Mrs. Clinton, in Mich., touts health plan


ANN ARBOR, Mich. -- Hillary Rodham Clinton opened th commencement season yesterday with a rousing pitch for her health care proposal, bluntly telling graduating students at the University of Michigan that their futures depended on its enactment.

"At the root of our economic and human challenge," Mrs. Clinton declared to an audience that filled nearly half the huge Michigan Stadium, "lies the fact that although we are the richest country in the world, we spend more money and take care of fewer people than many countries that are not as rich as we when it comes to health care."

Seeking to put the issue in personal terms, Mrs. Clinton decried how "we turn our backs on the people who are in this stadium today who have sacrificed to have enabled you to attend this university, but themselves can't count on health care if they need it."

After receiving an honorary doctor of laws degree, Mrs. Clinton, wearing a black robe, opened her half-hour address by imploring the 4,600 graduate and undergraduates in the ceremony to rise to the world's new challenges.

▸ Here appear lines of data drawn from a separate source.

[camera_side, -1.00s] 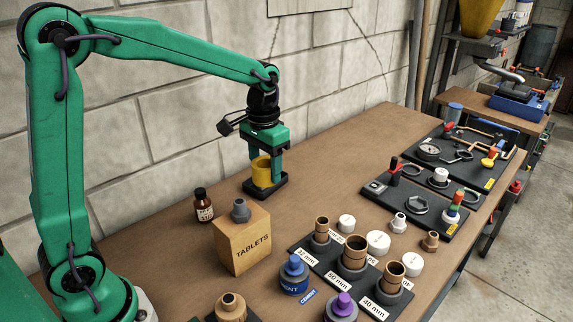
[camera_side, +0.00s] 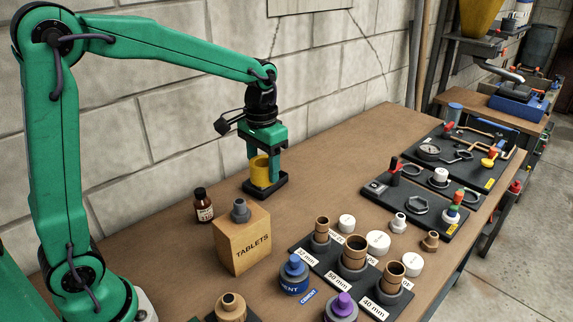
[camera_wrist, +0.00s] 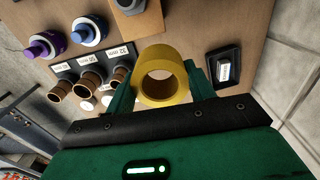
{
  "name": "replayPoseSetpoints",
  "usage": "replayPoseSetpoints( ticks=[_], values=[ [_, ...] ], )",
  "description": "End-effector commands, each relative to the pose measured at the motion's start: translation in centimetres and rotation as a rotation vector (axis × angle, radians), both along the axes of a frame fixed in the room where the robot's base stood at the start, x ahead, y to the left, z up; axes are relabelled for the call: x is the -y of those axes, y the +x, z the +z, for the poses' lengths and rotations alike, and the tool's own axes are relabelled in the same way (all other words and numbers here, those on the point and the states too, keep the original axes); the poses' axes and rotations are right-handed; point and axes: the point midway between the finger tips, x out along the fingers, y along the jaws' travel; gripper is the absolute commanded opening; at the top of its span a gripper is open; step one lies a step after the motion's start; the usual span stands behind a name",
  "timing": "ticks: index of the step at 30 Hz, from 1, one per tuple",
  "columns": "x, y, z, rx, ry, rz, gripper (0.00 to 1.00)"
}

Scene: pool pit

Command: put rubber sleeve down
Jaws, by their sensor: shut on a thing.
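The rubber sleeve is taken to be the yellow ring (camera_side: 260,174), a short hollow cylinder standing upright. My gripper (camera_side: 263,165) points down with its green fingers either side of the sleeve and is shut on it. In the side view the sleeve's lower end is at a small black base (camera_side: 279,186) near the wall. I cannot tell whether it rests on the base or hangs just above it. In the wrist view the sleeve (camera_wrist: 163,93) is between the fingers, its open bore facing the camera.
A tablets box (camera_side: 240,245) with a grey fitting on top and a small brown bottle (camera_side: 203,205) stand at the left front. Pipe stubs on a black rack (camera_side: 335,262) and white caps are in front. Tool boards (camera_side: 425,200) lie to the right. The bench between is clear.

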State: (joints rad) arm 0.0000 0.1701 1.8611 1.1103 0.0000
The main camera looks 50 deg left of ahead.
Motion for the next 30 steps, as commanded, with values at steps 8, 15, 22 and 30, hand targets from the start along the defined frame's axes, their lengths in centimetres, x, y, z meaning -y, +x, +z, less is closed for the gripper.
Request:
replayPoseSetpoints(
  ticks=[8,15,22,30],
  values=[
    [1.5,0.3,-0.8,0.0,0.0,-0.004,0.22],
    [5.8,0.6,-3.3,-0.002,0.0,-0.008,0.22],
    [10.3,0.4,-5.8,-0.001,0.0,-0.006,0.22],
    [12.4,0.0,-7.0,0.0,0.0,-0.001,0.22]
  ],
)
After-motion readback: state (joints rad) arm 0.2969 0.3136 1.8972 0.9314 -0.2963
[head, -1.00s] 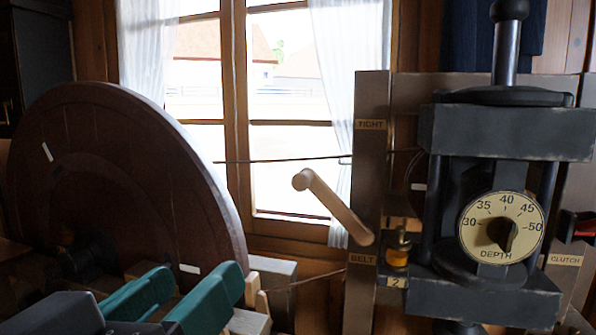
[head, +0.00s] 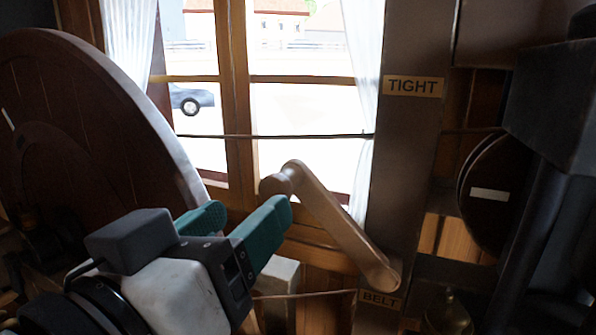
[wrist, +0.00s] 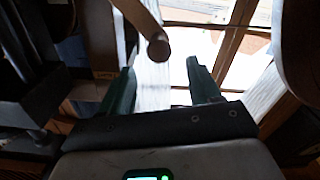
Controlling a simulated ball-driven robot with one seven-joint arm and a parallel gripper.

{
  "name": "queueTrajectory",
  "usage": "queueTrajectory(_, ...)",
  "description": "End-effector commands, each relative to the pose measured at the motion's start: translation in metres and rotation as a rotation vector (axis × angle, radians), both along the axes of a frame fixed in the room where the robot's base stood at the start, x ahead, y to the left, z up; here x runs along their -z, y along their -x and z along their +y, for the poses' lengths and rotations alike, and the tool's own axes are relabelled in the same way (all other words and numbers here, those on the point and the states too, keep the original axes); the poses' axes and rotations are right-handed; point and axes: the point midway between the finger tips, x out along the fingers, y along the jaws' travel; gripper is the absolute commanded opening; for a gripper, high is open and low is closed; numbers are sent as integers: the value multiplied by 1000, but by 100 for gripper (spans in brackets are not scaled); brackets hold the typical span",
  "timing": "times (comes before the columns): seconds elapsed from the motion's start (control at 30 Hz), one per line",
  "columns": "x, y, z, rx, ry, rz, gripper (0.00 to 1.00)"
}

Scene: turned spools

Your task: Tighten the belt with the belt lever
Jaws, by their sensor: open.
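The wooden belt lever (head: 335,222) has its pivot low on the grey post, just above the BELT label (head: 380,299). It leans up and left, away from the TIGHT label (head: 413,86), and ends in a round knob (head: 283,181). My gripper (head: 249,209), with green fingers, is open and empty just left of and below the knob. In the wrist view the knob (wrist: 158,48) shows between the lines of the two fingers, a little beyond the tips of my gripper (wrist: 160,72). I cannot tell whether anything touches. The thin belt (head: 270,136) runs from wheel to post.
A large dark wooden wheel (head: 90,130) stands close on the left, beside my arm. Dark machine parts (head: 560,110) and a small pulley (head: 490,185) fill the right side. A window (head: 290,110) lies behind.

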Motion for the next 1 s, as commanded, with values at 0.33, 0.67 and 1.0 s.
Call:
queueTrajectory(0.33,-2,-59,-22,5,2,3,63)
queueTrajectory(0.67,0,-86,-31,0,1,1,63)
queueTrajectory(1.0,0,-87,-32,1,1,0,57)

But the first lady wound up the address as if it were a stump speech, as she promoted health care and another "great issue," the national service plan that President Clinton outlined Friday, calling it "a domestic Peace Corps."

Her speech was a striking contrast to the commencement speech she gave at Wellesley College a year ago, when she emphasized family and told the graduates that they can succeed both "by making policy or by making cookies." Yesterday, on a sunny, breezy morning, she emphasized political action.

"When I graduated [from Wellesley] in 1969, I, like many of you, had dreams for my own life, but also for the world into which I was going," Mrs. Clinton told the Michigan audience of nearly 50,000. "In a commencement speech I talked about that. And going back and reading it now, I see the idealism, I see the excitement. And I know that at 21, I was perhaps unable to appreciate the political and social restraints that one faces in the world. But I'm glad I felt like that when I was 21, and I have always tried to keep those feelings with me."

Her voice rose along with the cheers rising from the stands. "I want to be idealistic," she continued. "I want to care about the world."